The seats on the 50 yard line are generally more expensive

They're calling it the perfect storm

When someone makes a casual remark about the weather to you, a typical response would be to just note their remark, and then round it up or down in one direction or another. In this example, pretend your name is Kris and your friend Clive is telling you about the weather...

Clive: Hey, did you hear it's supposed to be pretty cold today? I think they're saying it won't get above freezing all day.
Kris: Yeah, I did hear that, and I heard it will be even worse tomorrow.
Clive: yeah, wow.

Pretty boring, right? Weather is sort of the ultimate small talk. The next time someone tells you about the weather, why don't you spice it up a little with a more passionate reaction?

Check it out...

Clive: Hey, did you hear it's supposed to be pretty cold today? I think they---
Kris: WHAT THE FUCK DO YOU WANT ME TO DO ABOUT IT?!

Isn't that a little more riveting?

I guess the crops would keep growing

As a professional internet person, I believe that "all the electricity just stops working" is one of the more severe career threats I face. Like, that would just be awful. It would be next to impossible to do computers and software and web apps as we know them in a world like that.

I guess I take some solace in the knowledge that if electricity were to suddenly stop working there would be many many things which would stop working and effectively all of society would collapse, probably pretty quickly. There might not even be enough time for the career impact issue to be the biggest problem.

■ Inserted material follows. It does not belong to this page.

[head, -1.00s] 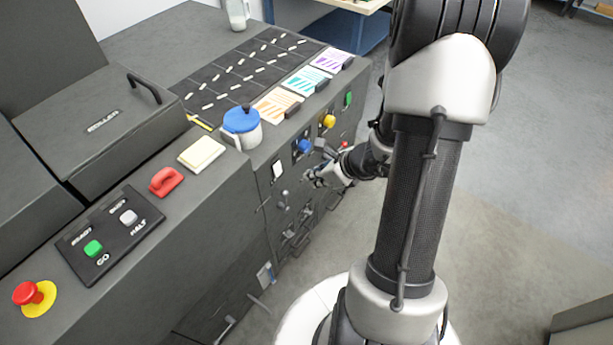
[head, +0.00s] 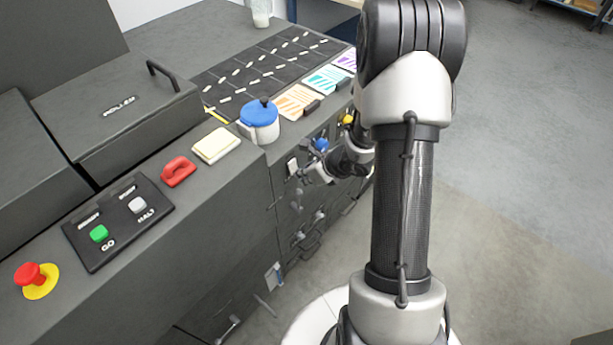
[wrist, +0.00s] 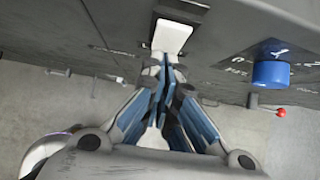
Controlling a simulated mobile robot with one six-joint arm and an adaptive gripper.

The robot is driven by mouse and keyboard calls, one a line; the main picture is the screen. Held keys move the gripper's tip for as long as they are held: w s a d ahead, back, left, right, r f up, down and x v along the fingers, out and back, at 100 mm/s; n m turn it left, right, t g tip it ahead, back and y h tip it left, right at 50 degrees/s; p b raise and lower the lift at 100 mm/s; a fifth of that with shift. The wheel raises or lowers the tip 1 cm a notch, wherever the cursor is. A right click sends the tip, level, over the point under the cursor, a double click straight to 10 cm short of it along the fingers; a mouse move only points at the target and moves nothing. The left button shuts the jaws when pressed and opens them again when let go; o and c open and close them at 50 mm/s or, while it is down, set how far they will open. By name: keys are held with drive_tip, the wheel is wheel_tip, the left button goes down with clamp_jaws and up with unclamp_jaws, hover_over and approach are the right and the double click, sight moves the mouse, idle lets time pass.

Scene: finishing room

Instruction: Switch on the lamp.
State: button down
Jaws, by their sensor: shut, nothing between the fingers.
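A white rocker switch (head: 292,166) is set in the dark front face of the bench. It also shows in the wrist view (wrist: 172,37), just beyond my fingertips. My gripper (wrist: 165,66) is shut and empty, pointing at the lower edge of this switch. The fingertips look very close to it; I cannot tell whether they touch. In the head view my gripper (head: 303,175) is at the front face, just right of the switch. No lamp can be made out, and the lettering by the switch is not readable.
A blue knob (wrist: 271,70) and a small red-tipped lever (wrist: 281,112) are right of the switch. On top are a blue-lidded pot (head: 259,122), a red handle (head: 178,171), a GO/HALT panel (head: 118,222) and a red stop button (head: 30,274). Open floor lies right.

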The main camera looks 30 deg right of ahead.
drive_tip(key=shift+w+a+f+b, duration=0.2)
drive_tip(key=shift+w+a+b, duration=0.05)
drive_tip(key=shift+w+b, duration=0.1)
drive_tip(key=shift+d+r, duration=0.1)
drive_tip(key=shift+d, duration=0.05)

Sure, but who is questioning the questioners

They say there are no stupid questions and that you shouldn't be afraid of asking questions and you should always try to learn new things. I think this is generally true.

There's a category of questions though where the mere act of you needing to ask the question also exposes your previous lack of having done something or knowing about something you should have known or have been pretending that you know.

It is probably damaging to your knowledge and understanding but helpful and self-preserving to your social status to just skip asking those questions. Tough stuff.

A thing I was led to believe would be more important

I thought there would be way more "hitting on" girls required of me as I traveled through life. Turns out there wasn't that much. Was I supposed to have done more of this? The number of sentences which I have said out loud in non-ironic fashion that start with like "Damn girl, you must have <something> because you just <something> <something>..." are quite limited. It might be zero. It's certainly under five.

On the other hand, the number of times I have proceeded through an internal monologue using sentences like that and then never actually said them out loud to anyone or in anyone's presence is pretty high.

Did someone order a choco-taco?

At the end of their respective cycles, most washings machine and dryers will emit a loud buzz or beep or something, to inform the household and the machine operator that the cycle is complete. This is a helpful prompting to go and gather one's clothing and continue your laundering procedures.

Instead of a buzz or beep, the machines in the basement of my house play sort of a short quick song. The tune they play is not totally dissimilar to the song an ice cream truck plays, and the part of the house they are in probably has the least insulation between our condo unit and our neighbors unit. It seems possible that every time my laundry is done, my neighbors start thinking about ice cream - but it would be sort of weird to go over and ask them to confirm.